Johns Hopkins University on Monday closed on the former Newseum building in Washington D.C. after more than a year of working to gain the necessary approvals and community input for the project.

The Newseum, a museum dedicated to journalism and the First Amendment of the U.S. Constitution, closed to the public at the end of 2019 after financial difficulties.

The university said it plans to renovate the building, located at 555 Pennsylvania Ave. NW, and use it for research, education and public engagement.

The acquisition will allow the university to house its D.C.-based graduate programs and research and educational activities within “a single, landmark building,” officials said in a news release.

Washington D.C. is home to the university’s Paul H. Nitze School of Advanced International Studies (SAIS) and graduate programs in business, arts and sciences, and nursing.

The building will offer “exciting opportunities” for Hopkins’ academic programs in both Baltimore and Washington D.C., said Mitch Bonanno, chief real estate officer for Johns Hopkins University.

“This remarkable facility will become a vibrant hub for research, education, and convenings, representing a rare alignment of our mission of sharing knowledge with the world, and the ongoing growth of the Pennsylvania Avenue corridor,
Bonanno said in a statement. “We greatly appreciate the welcoming approach of community and business organizations, District officials, and the numerous local and federal regulatory agencies who supported required approvals.”

The university announced in January 2019 that it was buying the Newseum building.

Former spokesman Dennis O’Shea told Baltimore Fishbowl at the time that the university would not be moving any of its programs from Baltimore to Washington D.C.

“This new location will neither distract nor detract from our commitment to our hometown of Baltimore,” O’Shea said at the time. “It will help create new opportunities to promote the city we are proud to be a part of and the work our students and faculty do here every day.”

The university plans to make several renovations to the building, such as changing the building’s façade to increase natural daylight, reconfiguring the floor plan to increase square footag,; and implementing more sustainable building systems.

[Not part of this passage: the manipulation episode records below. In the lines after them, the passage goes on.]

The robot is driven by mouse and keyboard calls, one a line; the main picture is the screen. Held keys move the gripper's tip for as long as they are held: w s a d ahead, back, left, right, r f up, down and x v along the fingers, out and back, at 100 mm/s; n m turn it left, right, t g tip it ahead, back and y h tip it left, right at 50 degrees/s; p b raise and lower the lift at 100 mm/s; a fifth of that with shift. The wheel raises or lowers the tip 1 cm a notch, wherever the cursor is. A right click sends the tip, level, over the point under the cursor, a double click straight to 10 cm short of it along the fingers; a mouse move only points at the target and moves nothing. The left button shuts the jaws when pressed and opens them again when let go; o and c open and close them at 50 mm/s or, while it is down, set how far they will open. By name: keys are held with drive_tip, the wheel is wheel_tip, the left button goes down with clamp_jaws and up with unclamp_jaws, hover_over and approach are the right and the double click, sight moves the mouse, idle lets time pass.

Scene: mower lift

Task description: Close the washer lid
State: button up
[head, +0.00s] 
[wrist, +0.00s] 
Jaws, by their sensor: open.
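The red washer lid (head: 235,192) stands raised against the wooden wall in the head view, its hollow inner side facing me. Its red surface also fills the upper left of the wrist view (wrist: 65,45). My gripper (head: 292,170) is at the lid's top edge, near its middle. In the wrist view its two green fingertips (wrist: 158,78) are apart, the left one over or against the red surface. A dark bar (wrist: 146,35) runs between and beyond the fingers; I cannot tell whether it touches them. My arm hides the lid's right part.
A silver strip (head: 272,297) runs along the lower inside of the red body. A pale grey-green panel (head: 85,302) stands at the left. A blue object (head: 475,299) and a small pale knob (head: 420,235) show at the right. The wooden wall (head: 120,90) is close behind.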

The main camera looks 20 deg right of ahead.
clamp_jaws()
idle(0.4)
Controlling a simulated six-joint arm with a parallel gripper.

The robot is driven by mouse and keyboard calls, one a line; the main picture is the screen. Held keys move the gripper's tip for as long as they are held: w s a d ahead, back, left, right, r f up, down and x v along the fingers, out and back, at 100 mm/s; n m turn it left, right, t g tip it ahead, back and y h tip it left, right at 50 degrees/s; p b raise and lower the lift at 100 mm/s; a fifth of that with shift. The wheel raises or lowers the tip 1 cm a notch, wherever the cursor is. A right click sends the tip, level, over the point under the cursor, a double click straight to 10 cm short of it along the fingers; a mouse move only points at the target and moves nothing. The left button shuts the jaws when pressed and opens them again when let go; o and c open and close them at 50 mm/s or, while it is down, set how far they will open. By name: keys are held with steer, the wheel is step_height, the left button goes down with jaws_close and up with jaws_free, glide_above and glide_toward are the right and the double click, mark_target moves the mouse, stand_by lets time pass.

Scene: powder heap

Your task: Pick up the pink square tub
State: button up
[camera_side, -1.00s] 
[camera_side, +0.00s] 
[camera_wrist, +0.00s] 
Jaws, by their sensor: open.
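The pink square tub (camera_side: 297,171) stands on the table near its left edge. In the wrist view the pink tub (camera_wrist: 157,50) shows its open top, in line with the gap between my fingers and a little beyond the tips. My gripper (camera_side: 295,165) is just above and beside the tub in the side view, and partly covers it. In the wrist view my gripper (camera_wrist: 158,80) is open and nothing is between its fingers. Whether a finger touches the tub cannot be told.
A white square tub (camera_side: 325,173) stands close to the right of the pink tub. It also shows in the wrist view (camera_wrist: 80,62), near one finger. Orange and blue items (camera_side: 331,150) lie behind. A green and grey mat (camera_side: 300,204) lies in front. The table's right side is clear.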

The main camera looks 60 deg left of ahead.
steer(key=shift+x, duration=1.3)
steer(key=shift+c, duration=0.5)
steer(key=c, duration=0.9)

John Falcicchio, chief of staff for Washington D.C. Mayor Muriel E. Bowser and acting deputy mayor for planning and economic development, said the city is looking forward to the former Newseum building being “reinvigorated” by Hopkins.

“We have been engaged in discussions with the university for more than a year to ensure 555 Pennsylvania Avenue NW is a beacon of thought leadership that engages and supports the neighborhood and the city in which it sits,” Falcicchio said in a statement. “Johns Hopkins has been an enthusiastic partner, with significant commitments to local hiring, local businesses and educational access.”

Ennead Architects, the building’s original architect, will lead the building’s renovation and re-design in collaboration with interior design firm Rockwell Group.

The Washington D.C. office of the architectural, engineering and planning firm SmithGroup will serve as the Architect of Record.

Structural engineering firm LERA and building systems engineering firm WSP, both part of the building’s original design team, will also be part of the project.